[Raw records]
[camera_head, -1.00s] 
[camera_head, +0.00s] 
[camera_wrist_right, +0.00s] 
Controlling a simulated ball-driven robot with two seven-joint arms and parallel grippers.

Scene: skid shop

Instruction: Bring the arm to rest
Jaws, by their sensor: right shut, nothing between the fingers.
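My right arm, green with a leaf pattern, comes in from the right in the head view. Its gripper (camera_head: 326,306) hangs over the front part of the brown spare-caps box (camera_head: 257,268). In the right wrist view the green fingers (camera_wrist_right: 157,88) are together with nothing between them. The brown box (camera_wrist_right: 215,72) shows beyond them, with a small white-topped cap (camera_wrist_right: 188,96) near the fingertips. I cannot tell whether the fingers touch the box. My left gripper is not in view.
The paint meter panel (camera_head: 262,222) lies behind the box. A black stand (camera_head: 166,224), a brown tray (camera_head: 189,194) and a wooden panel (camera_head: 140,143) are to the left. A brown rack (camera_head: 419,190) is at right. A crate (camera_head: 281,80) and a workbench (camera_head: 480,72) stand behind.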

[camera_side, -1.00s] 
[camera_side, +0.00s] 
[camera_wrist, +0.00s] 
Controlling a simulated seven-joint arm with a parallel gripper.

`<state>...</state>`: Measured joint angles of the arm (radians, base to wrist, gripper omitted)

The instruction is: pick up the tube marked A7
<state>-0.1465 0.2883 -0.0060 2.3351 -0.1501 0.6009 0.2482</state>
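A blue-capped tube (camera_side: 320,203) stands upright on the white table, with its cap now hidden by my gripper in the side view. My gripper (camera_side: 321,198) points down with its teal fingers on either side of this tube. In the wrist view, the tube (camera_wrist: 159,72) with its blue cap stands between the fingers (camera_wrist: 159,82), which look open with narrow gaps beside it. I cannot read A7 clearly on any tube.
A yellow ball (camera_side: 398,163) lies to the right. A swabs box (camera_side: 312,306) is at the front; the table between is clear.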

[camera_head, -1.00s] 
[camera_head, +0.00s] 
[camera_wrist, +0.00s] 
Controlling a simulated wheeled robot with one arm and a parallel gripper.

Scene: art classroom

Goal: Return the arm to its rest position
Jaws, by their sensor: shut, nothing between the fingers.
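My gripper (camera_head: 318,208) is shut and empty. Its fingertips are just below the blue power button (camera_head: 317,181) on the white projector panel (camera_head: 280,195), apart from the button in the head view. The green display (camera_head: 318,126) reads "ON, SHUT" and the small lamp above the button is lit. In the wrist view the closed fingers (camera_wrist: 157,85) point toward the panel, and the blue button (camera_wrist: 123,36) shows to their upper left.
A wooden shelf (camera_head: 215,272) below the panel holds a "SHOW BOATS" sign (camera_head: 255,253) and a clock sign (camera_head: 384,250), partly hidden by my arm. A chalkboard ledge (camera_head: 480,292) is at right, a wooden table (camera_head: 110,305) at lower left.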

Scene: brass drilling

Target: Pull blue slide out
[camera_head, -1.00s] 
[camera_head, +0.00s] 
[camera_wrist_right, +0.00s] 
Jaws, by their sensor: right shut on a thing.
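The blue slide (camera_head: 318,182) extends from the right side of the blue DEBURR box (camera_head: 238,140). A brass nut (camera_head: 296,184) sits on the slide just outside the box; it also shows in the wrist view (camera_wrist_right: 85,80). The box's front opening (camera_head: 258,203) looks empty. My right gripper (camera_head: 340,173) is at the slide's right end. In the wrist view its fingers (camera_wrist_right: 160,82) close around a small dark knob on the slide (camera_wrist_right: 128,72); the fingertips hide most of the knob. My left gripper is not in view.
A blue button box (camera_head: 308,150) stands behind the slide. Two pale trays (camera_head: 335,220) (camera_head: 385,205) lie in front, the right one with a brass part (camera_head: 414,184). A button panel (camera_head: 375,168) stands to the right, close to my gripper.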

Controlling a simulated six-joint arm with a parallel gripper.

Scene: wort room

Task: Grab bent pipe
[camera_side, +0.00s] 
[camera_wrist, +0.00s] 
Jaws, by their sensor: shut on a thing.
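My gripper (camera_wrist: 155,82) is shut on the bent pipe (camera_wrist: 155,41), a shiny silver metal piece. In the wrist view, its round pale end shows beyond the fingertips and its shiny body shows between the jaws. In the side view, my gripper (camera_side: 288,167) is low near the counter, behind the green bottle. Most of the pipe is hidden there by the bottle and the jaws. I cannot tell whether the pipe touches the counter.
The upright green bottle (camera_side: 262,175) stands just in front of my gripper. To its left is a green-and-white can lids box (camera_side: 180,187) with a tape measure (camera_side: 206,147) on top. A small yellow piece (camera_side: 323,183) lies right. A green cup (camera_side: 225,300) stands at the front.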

## Task description
Write down every line of the data exactly as it appears above.

## Solution to this task
[camera_head, -1.00s] 
[camera_head, +0.00s] 
[camera_wrist_right, +0.00s] 
Controlling a simulated ball-driven robot with two seven-joint arms and parallel grippers.

Scene: skid shop

Instruction: Bring the arm to rest
Jaws, by their sensor: right shut, nothing between the fingers.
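My right arm, green with a leaf pattern, comes in from the right in the head view. Its gripper (camera_head: 326,306) hangs over the front part of the brown spare-caps box (camera_head: 257,268). In the right wrist view the green fingers (camera_wrist_right: 157,88) are together with nothing between them. The brown box (camera_wrist_right: 215,72) shows beyond them, with a small white-topped cap (camera_wrist_right: 188,96) near the fingertips. I cannot tell whether the fingers touch the box. My left gripper is not in view.
The paint meter panel (camera_head: 262,222) lies behind the box. A black stand (camera_head: 166,224), a brown tray (camera_head: 189,194) and a wooden panel (camera_head: 140,143) are to the left. A brown rack (camera_head: 419,190) is at right. A crate (camera_head: 281,80) and a workbench (camera_head: 480,72) stand behind.

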[camera_side, -1.00s] 
[camera_side, +0.00s] 
[camera_wrist, +0.00s] 
Controlling a simulated seven-joint arm with a parallel gripper.

`<state>...</state>`: Measured joint angles of the arm (radians, base to wrist, gripper omitted)

The instruction is: pick up the tube marked A7
<state>-0.1465 0.2883 -0.0060 2.3351 -0.1501 0.6009 0.2482</state>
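A blue-capped tube (camera_side: 320,203) stands upright on the white table, with its cap now hidden by my gripper in the side view. My gripper (camera_side: 321,198) points down with its teal fingers on either side of this tube. In the wrist view, the tube (camera_wrist: 159,72) with its blue cap stands between the fingers (camera_wrist: 159,82), which look open with narrow gaps beside it. I cannot read A7 clearly on any tube.
A yellow ball (camera_side: 398,163) lies to the right. A swabs box (camera_side: 312,306) is at the front; the table between is clear.

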[camera_head, -1.00s] 
[camera_head, +0.00s] 
[camera_wrist, +0.00s] 
Controlling a simulated wheeled robot with one arm and a parallel gripper.

Scene: art classroom

Goal: Return the arm to its rest position
Jaws, by their sensor: shut, nothing between the fingers.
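My gripper (camera_head: 318,208) is shut and empty. Its fingertips are just below the blue power button (camera_head: 317,181) on the white projector panel (camera_head: 280,195), apart from the button in the head view. The green display (camera_head: 318,126) reads "ON, SHUT" and the small lamp above the button is lit. In the wrist view the closed fingers (camera_wrist: 157,85) point toward the panel, and the blue button (camera_wrist: 123,36) shows to their upper left.
A wooden shelf (camera_head: 215,272) below the panel holds a "SHOW BOATS" sign (camera_head: 255,253) and a clock sign (camera_head: 384,250), partly hidden by my arm. A chalkboard ledge (camera_head: 480,292) is at right, a wooden table (camera_head: 110,305) at lower left.

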Scene: brass drilling

Target: Pull blue slide out
[camera_head, -1.00s] 
[camera_head, +0.00s] 
[camera_wrist_right, +0.00s] 
Jaws, by their sensor: right shut on a thing.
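The blue slide (camera_head: 318,182) extends from the right side of the blue DEBURR box (camera_head: 238,140). A brass nut (camera_head: 296,184) sits on the slide just outside the box; it also shows in the wrist view (camera_wrist_right: 85,80). The box's front opening (camera_head: 258,203) looks empty. My right gripper (camera_head: 340,173) is at the slide's right end. In the wrist view its fingers (camera_wrist_right: 160,82) close around a small dark knob on the slide (camera_wrist_right: 128,72); the fingertips hide most of the knob. My left gripper is not in view.
A blue button box (camera_head: 308,150) stands behind the slide. Two pale trays (camera_head: 335,220) (camera_head: 385,205) lie in front, the right one with a brass part (camera_head: 414,184). A button panel (camera_head: 375,168) stands to the right, close to my gripper.

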Controlling a simulated six-joint arm with a parallel gripper.

Scene: wort room

Task: Grab bent pipe
[camera_side, +0.00s] 
[camera_wrist, +0.00s] 
Jaws, by their sensor: shut on a thing.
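My gripper (camera_wrist: 155,82) is shut on the bent pipe (camera_wrist: 155,41), a shiny silver metal piece. In the wrist view, its round pale end shows beyond the fingertips and its shiny body shows between the jaws. In the side view, my gripper (camera_side: 288,167) is low near the counter, behind the green bottle. Most of the pipe is hidden there by the bottle and the jaws. I cannot tell whether the pipe touches the counter.
The upright green bottle (camera_side: 262,175) stands just in front of my gripper. To its left is a green-and-white can lids box (camera_side: 180,187) with a tape measure (camera_side: 206,147) on top. A small yellow piece (camera_side: 323,183) lies right. A green cup (camera_side: 225,300) stands at the front.

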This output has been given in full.